# WHAT IS REQUIRED
Reproduce the listing verbatim.

# SUPPLIED INFORMATION
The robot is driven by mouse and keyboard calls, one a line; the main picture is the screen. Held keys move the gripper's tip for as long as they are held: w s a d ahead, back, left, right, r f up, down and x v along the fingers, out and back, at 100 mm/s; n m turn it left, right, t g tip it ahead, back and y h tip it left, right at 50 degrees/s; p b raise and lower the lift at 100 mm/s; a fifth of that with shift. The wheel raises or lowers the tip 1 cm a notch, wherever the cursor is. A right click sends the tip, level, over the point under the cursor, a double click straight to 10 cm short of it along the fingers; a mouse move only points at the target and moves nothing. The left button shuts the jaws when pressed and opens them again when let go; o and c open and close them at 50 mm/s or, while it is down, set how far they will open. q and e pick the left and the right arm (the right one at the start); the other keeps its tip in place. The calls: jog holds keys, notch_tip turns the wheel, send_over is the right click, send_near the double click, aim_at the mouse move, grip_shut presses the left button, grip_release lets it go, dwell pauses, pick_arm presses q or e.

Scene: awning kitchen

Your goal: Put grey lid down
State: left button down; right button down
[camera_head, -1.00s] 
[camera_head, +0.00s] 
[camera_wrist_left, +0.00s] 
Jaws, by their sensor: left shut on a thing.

# CORRECT RESULT
The robot is driven by mouse and keyboard calls, one a line; the main picture is the screen. Held keys move the gripper's tip for as long as they are held: w s a d ahead, back, left, right, r f up, down and x v along the fingers, out and back, at 100 mm/s; n m turn it left, right, t g tip it ahead, back and y h tip it left, right at 50 degrees/s; p b raise and lower the lift at 100 mm/s; a fifth of that with shift. The wheel raises or lowers the tip 1 cm a notch, wherever the cursor is. A right click sends the tip, level, over the point under the cursor, a double click straight to 10 cm short of it along the fingers; a mouse move only points at the target and moves nothing. The left button shuts the jaws when pressed and opens them again when let go; o and c open and close them at 50 mm/s or, while it is down, set how far they will open. q and e pick the left and the right arm (the right one at the start); the other keeps its tip in place. The calls: jog holds keys, notch_tip turns the wheel, send_over is the right click, send_near the double click, aim_at the mouse move, grip_shut presses the left button, grip_release lets it go, dwell pauses, pick_arm presses q or e.

Scene: awning kitchen

Your goal: Put grey lid down
State: left button down; right button down
[camera_head, -1.00s] 
[camera_head, +0.00s] 
[camera_wrist_left, +0.00s] 
Jaws, by their sensor: left shut on a thing.

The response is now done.